The ECJ ruled that where a taxpayer simultaneously carried out economic activities, taxed or exempt, and non-economic activities outside the scope of the Sixth Directive, deduction of the VAT relating to expenditure connected with the issue of shares and atypical silent partnerships was allowed only to the extent that that expenditure is attributable to the taxpayer's economic activity. In addition, it was held that the determination of the methods and criteria for apportioning input VAT between economic and non-economic activities is at the discretion of the Member States provided they have regard to the aims and broad logic of the Directive.

For further information, see page 26.

Finanzamt Oschatz v Zweckverband zur

Trinkwasserversorgung und Abwasserbeseitigung Torgau-Westelbien (Case C-442/05)

VAT – supply of water

The taxapayer ensured the supply of drinking water and disposal of sewage on behalf of a number of towns and municipalities. Accordingly, the activities of the taxpayer include the collection, piping, treatment and supply of drinking water to its customers, i.e. the owners of buildings connected to the water supply network. In that context, it laid mains connections at the request of its customers, for which it received a single fee corresponding to the cost of that work. The connection remained the property of the taxpayer.

The key issue was whether the laying of a connection was distinct from the supply of water; or the supply of water and the laying of the mains connection constituted a single service of ‘water supply’.

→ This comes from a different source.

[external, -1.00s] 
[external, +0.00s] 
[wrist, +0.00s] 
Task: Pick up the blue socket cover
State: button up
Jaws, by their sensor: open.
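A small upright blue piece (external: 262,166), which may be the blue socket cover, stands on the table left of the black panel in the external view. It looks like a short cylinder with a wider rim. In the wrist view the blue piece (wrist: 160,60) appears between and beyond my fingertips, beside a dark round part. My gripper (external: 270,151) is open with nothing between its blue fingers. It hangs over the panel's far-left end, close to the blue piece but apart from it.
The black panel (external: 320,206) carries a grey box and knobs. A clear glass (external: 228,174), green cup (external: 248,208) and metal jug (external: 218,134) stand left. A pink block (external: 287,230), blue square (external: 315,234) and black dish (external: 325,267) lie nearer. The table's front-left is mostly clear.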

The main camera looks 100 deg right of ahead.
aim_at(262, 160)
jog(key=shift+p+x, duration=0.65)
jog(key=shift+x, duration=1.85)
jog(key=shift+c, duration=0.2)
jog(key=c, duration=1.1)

The following question was referred to the ECJ:

“Does connection of the water distribution network to a property owner's installation (the so-called “household connection”) by a water supply undertaking for a separately calculated fee come under the heading of [“the supply of water/water supplies”] within the meaning of [the] Sixth … Directive …(Annex D, point 2, and Annex H, Category 2)?”

The Sixth Directive does not define the concept of water supply.

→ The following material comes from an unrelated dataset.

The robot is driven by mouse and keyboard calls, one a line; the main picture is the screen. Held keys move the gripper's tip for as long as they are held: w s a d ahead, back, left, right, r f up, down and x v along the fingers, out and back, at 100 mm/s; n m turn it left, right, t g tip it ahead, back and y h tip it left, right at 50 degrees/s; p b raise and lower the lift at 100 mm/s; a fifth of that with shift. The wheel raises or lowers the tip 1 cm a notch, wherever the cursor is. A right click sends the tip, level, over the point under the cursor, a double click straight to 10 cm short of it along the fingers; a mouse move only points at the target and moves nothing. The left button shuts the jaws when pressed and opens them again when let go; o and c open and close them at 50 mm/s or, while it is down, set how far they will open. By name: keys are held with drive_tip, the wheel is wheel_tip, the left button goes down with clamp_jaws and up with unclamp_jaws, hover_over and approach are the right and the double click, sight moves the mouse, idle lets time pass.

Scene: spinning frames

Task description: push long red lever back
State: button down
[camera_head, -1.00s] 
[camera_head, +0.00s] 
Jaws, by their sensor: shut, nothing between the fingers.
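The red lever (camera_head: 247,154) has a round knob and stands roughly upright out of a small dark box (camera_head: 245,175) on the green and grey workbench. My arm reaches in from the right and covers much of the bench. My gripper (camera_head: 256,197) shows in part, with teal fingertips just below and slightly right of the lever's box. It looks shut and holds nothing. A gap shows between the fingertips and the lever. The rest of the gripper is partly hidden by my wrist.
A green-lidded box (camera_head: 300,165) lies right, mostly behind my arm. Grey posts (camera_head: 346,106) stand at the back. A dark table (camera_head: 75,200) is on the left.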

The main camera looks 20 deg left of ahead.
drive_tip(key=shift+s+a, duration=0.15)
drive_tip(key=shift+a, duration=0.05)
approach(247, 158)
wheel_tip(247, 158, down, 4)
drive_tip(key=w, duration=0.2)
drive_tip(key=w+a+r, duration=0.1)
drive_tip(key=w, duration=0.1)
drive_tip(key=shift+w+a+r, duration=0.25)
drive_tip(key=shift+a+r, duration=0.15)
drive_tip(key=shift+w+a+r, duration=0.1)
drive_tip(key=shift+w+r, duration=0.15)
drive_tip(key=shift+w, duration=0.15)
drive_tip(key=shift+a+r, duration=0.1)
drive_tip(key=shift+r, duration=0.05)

It was held that the laying of a mains connection which consisted of the installation of piping permitting the connection of a building's water system to the fixed water supply network formed part of water supplies. The main reason for the decision was that since a mains connection was essential in order to make water available to the public, the view should accordingly be taken that such a connection also formed part of the water supplies.

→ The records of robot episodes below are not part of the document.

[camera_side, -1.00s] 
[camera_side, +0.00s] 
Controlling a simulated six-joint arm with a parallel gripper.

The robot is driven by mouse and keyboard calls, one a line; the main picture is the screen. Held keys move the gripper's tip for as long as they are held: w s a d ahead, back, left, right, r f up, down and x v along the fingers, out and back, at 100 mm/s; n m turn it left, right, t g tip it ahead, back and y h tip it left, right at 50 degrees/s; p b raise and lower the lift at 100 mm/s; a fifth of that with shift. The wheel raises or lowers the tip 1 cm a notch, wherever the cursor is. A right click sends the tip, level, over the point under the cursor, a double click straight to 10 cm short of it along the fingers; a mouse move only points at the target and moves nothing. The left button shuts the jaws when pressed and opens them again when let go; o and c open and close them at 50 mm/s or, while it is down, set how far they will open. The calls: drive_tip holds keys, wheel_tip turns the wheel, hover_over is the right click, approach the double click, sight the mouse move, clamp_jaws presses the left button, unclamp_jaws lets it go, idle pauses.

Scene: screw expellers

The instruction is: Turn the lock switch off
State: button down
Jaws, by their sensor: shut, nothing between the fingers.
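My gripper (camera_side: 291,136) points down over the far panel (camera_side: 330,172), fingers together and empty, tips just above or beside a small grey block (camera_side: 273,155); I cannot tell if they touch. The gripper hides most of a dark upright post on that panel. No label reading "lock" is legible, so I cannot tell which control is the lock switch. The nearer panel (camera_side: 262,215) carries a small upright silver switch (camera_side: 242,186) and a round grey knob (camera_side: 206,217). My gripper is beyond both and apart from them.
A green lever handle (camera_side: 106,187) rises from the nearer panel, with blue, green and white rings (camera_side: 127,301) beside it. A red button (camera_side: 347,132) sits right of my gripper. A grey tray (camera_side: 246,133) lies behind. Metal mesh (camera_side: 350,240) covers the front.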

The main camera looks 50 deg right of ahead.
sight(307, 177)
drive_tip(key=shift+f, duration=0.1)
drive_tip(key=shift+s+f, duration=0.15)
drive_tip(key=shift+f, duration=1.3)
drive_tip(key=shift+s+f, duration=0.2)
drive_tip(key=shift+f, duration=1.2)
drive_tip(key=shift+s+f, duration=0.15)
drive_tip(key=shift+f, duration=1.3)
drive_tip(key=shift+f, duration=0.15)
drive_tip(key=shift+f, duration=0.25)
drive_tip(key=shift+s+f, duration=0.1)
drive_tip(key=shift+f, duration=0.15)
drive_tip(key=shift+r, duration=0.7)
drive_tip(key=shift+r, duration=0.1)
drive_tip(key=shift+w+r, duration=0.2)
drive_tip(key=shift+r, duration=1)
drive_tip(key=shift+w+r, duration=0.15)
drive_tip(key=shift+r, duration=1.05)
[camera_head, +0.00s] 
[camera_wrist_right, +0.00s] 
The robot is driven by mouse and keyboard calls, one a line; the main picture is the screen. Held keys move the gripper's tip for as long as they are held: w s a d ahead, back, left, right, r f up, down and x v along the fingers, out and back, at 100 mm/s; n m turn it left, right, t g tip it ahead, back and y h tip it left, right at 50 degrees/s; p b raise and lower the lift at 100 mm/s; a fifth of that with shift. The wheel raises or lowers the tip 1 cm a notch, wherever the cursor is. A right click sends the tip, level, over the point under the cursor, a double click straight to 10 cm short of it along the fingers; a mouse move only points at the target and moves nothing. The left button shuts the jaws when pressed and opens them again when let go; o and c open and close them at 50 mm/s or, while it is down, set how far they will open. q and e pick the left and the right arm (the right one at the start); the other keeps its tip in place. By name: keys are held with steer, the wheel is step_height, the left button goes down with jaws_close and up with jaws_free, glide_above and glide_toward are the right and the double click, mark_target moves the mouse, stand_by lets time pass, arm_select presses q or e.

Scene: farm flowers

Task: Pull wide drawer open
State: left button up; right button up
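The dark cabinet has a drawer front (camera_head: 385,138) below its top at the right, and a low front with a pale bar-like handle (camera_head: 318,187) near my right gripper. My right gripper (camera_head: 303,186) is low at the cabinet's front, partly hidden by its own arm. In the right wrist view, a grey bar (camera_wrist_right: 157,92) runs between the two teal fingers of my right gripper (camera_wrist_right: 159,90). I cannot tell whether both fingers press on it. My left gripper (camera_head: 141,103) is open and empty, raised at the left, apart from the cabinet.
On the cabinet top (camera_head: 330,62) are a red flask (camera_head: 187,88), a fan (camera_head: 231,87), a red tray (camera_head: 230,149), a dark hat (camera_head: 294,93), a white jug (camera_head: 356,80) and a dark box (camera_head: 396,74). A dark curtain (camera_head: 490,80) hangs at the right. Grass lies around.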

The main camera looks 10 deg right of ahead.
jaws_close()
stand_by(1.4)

For further information, see page 27.

Marks & Spencer v C & E Commrs (Case C-309/06)

VAT – tea cakes

From April 1973 to October 1994, the UK Revenue took the view that chocolate-covered teacakes were biscuits not cakes and accordingly they had to be taxed at the standard rate of VAT. By letter of 30 September 1994, the Revenue acknowledged that the teacakes were in fact cakes and subject as such to VAT at the zero rate.

Marks & Spencer thus paid a tax which was not due. On this basis Marks & Spencer submitted a claim for repayment. The claim was accepted only to the extent of 10% of the amount, as the Revenue took the view that Marks & Spencer had passed on 90% of the VAT paid by it to its customers and so invoked the defence of unjust enrichment.

The taxpayer contended that it had a right of repayment not only under national legislation but also as a matter of Community law and that it was contrary to Community law for that right to be restricted by the defence of unjust enrichment.

The ECJ held that although the principles of equal treatment and fiscal neutrality applied in principle in this case, an infringement did not occur merely because of a refusal to make repayment based on the unjust enrichment. However, the principle of fiscal neutrality did preclude the concept of unjust enrichment from being applied only to taxable persons in a payment situation and not to taxable persons in a repayment situation. It was necessary for the National Court to decide if this was the position in this case.

In addition, the principle of equal treatment applied in a situation where traders who sought to obtain repayment from the tax authorities found their claims were treated differently. Again it was for the National Court to decide if this was the position in this case.

For further information, see page 29.

UK House of Lords

C &E Commrs v Total Network SL [2008] UKHL19

VAT – Carousel fraud

The company was incorporated in Spain and had a bank account in the United Kingdom. The company was alleged to be part of a conspiracy involving a series of 13 alleged ‘carousel’ frauds [see below for an explanation of carousel fraud].

The issue in this case was whether the Commissioners could maintain a civil claim for damages under the tort of unlawful means conspiracy against a participant in a missing trader intra-community, or carousel, fraud.

It was held that the Revenue were entitled to recover damages at common law for conspiracy in the form of carousel fraud in order to recoup VAT which would otherwise be unrecoverable.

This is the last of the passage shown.